To restore our creditworthiness, we need to take drastic action. That’s why it’s important that last summer the Oregon Fish and Wildlife Commission unanimously adopted a Climate and Ocean Change Policy. The Policy statement (you can read it here) begins by acknowledging climate change caused by greenhouse gases and that the changing climate is “undermining the ability of lands and waters to support Oregon’s native fish and wildlife, and the cultural and economic benefits they provide.” Assuming our continued poor management, the Commission specifically predicted changing precipitation patterns, decreased snowpack, increased marine and fresh water temperatures, and increased numbers and intensity of wildfires.
Based on this understanding of the reality of climate change, the Commission set forth several overarching policy principles as guidelines for future actions—essentially aspirational rules for us as tenants of Oregon. These principles include conserving native species where and when possible, and—when irreversible changes in Oregon’s climate and habitat render conservation unlikely to succeed—changing conservation policies to preserve species in more hospitable habitats.
Whew, that was a mouthful. And sobering. The Commission is telling Oregonians that some species in some areas may not be able to survive. Focusing on steelhead and salmon, when the river water is no longer cold enough for these Northwest icons, we may have to say goodbye to them in some of their historical drainages.
All Oregonians ought to heed the warnings and become better stewards. Unless we act cooperatively, the experts are telling us that these wonderful animals may disappear, drainage by drainage. The Commission has promised to “work with the public and landowners to encourage or incentivize habitat management that protects and enhances priority areas for fish and wildlife as well as increasing carbon sequestration.” The Oregon Fish and Wildlife Commission is seeking funding for a Habitat Management Division, certainly a necessity in these times. But it will take more than a state agency making recommendations and policy proposals.
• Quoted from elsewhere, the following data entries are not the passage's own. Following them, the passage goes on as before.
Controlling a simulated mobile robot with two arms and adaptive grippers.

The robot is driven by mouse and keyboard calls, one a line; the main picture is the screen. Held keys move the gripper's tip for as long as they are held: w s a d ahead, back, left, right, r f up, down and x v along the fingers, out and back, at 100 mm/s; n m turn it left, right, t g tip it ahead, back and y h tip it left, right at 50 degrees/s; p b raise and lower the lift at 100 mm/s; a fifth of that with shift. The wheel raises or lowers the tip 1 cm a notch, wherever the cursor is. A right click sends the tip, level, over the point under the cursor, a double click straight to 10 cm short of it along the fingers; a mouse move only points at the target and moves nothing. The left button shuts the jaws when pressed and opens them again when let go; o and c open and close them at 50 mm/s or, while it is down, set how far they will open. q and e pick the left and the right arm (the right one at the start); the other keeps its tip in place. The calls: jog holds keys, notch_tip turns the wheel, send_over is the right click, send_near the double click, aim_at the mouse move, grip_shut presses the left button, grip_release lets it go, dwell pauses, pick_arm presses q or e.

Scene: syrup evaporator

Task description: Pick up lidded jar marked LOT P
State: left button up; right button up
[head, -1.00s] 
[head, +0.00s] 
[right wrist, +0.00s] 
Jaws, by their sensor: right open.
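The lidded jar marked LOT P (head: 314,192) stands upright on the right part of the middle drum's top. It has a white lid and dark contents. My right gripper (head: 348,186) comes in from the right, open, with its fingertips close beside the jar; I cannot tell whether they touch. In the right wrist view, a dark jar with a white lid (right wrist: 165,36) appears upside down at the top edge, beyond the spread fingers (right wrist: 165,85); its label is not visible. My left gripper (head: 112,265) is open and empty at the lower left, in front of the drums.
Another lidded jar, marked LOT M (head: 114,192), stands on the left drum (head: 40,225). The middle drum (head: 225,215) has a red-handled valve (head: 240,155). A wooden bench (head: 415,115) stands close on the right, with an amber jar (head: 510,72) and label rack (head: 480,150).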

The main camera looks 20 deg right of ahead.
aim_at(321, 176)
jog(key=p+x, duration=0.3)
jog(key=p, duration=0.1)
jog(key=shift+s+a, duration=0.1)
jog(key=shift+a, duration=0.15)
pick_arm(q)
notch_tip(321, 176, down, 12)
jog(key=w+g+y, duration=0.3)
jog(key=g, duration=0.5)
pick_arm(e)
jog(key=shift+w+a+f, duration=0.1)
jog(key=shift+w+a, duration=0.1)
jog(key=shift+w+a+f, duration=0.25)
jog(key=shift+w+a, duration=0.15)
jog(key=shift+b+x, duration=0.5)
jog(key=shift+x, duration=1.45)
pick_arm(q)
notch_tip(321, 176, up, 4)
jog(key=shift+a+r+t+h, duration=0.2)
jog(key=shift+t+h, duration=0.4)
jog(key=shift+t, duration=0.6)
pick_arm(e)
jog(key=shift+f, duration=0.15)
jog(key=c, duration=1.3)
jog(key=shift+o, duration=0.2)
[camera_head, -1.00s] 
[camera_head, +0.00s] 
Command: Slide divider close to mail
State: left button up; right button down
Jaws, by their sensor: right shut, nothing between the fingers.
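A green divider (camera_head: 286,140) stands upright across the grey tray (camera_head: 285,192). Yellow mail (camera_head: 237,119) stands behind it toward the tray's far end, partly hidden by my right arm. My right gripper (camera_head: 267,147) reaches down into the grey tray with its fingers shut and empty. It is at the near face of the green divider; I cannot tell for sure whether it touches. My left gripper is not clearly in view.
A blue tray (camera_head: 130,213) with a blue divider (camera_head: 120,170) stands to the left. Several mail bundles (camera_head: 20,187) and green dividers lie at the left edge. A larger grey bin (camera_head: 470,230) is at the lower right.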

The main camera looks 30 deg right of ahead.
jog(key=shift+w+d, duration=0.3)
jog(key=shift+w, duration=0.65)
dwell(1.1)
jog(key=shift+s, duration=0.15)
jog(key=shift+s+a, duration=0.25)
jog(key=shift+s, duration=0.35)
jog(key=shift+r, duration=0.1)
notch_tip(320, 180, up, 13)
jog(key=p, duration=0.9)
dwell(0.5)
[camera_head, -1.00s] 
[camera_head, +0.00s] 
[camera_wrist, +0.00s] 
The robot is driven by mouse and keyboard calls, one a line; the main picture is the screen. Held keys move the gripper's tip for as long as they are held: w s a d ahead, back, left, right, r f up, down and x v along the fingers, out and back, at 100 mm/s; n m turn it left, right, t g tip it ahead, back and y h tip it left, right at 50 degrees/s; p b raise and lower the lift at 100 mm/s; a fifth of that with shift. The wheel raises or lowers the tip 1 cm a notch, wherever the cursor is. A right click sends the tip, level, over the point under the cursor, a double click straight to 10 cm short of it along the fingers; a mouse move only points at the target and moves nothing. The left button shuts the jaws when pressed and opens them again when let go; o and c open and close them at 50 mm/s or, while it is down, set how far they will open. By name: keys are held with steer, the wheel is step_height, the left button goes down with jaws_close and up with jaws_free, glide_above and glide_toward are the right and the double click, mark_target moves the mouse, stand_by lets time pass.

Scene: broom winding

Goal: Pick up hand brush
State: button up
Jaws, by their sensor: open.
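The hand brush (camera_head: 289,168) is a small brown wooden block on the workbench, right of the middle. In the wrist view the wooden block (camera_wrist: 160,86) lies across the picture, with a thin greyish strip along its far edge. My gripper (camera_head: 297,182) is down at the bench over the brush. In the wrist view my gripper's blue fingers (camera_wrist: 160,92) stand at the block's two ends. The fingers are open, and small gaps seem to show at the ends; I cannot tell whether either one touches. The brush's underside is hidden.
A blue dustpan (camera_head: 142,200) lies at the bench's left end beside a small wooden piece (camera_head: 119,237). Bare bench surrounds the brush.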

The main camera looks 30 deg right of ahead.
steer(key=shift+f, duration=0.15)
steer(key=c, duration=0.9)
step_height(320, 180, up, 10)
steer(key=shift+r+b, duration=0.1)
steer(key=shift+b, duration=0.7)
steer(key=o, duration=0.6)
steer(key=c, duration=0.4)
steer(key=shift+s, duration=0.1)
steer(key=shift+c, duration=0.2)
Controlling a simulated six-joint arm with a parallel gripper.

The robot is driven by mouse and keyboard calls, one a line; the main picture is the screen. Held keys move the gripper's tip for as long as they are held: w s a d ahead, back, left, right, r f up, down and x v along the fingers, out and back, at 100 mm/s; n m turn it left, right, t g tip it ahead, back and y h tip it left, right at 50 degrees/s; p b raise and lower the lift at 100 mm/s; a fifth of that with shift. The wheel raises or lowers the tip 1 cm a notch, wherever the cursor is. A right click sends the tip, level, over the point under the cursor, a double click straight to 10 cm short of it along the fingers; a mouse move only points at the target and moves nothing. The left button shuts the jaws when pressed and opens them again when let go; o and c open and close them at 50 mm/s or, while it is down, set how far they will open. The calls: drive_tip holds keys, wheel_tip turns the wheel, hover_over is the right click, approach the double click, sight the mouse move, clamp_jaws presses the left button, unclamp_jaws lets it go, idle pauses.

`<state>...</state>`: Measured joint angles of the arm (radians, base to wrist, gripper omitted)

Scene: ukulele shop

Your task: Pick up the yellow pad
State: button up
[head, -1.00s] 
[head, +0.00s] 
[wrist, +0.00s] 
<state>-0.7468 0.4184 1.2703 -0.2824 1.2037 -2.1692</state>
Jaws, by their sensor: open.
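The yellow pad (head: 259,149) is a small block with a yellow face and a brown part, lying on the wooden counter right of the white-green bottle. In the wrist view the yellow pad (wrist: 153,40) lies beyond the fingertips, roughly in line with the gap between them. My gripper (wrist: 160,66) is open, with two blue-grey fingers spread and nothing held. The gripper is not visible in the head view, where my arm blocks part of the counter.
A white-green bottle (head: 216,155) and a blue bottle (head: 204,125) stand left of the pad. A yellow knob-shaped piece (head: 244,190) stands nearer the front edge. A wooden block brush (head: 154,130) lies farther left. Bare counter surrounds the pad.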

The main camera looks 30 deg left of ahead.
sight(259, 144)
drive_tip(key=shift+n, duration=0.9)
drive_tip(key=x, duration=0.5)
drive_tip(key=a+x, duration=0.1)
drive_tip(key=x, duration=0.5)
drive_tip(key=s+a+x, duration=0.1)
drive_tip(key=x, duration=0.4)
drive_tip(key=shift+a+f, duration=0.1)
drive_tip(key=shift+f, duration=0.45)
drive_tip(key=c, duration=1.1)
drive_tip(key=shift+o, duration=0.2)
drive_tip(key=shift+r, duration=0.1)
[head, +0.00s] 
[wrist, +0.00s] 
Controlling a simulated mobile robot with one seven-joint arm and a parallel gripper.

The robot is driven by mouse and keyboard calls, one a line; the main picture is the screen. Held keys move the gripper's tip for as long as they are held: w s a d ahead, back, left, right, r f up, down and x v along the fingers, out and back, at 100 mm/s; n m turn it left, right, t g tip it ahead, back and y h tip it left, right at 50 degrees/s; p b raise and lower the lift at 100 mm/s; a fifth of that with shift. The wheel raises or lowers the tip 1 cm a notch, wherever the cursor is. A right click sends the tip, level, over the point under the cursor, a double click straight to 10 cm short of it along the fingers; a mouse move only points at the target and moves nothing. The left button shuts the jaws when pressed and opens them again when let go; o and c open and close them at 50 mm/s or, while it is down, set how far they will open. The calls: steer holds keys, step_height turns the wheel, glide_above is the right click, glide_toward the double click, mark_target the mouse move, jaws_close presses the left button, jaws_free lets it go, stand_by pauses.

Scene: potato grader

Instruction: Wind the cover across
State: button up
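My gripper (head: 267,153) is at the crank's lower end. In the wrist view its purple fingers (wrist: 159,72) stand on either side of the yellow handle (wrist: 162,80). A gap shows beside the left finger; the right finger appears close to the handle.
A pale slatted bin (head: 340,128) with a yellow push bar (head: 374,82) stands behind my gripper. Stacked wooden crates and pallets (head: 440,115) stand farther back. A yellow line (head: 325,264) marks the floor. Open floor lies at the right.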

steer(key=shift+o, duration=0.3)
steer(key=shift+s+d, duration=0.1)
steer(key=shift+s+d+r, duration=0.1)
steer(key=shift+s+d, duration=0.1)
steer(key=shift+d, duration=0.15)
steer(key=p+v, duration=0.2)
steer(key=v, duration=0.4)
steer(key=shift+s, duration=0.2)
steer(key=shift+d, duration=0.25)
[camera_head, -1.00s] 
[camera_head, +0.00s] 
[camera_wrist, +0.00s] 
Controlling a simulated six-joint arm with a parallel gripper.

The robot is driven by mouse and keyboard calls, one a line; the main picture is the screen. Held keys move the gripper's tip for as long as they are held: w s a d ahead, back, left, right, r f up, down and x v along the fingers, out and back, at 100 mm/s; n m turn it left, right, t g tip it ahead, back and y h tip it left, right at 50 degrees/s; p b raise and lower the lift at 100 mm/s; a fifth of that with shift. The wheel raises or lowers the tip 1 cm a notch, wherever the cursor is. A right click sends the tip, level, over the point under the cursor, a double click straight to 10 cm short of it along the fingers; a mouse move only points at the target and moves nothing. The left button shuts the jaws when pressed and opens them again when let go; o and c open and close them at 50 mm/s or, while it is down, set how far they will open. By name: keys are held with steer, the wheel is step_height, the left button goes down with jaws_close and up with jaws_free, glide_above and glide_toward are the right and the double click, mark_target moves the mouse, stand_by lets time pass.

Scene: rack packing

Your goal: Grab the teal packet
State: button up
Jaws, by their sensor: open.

We all should embrace the challenge of preserving our wildlife heritage, we owe it to future Oregonians and the animals themselves.
We ask ranchers and loggers, manufacturers and miners to change their methods of operation to preserve the environment. As we ask our fellow Oregonians to consider changing operations in the service of conservation, we should also ask urban dwellers to change their habits of home energy usage and gasoline consumption. We are all in this together.
This publication, The Oregon Way, was inspired by the politics of Governor Tom McCall. The iconic photo below of Tom McCall shows him striding out of the North Umpqua River, fly rod in his right hand and a steelhead in his left. Yet the precious steelhead that—along with Pacific salmon—are emblematic of Oregon are in ever increasing danger.
We should heed the Idaho rancher whose stewardship of his land included providing safety for wild fish. It will cost us some money and some inconvenience. But it is the moral choice and our obligation as stewards of this incredible state and its bounty.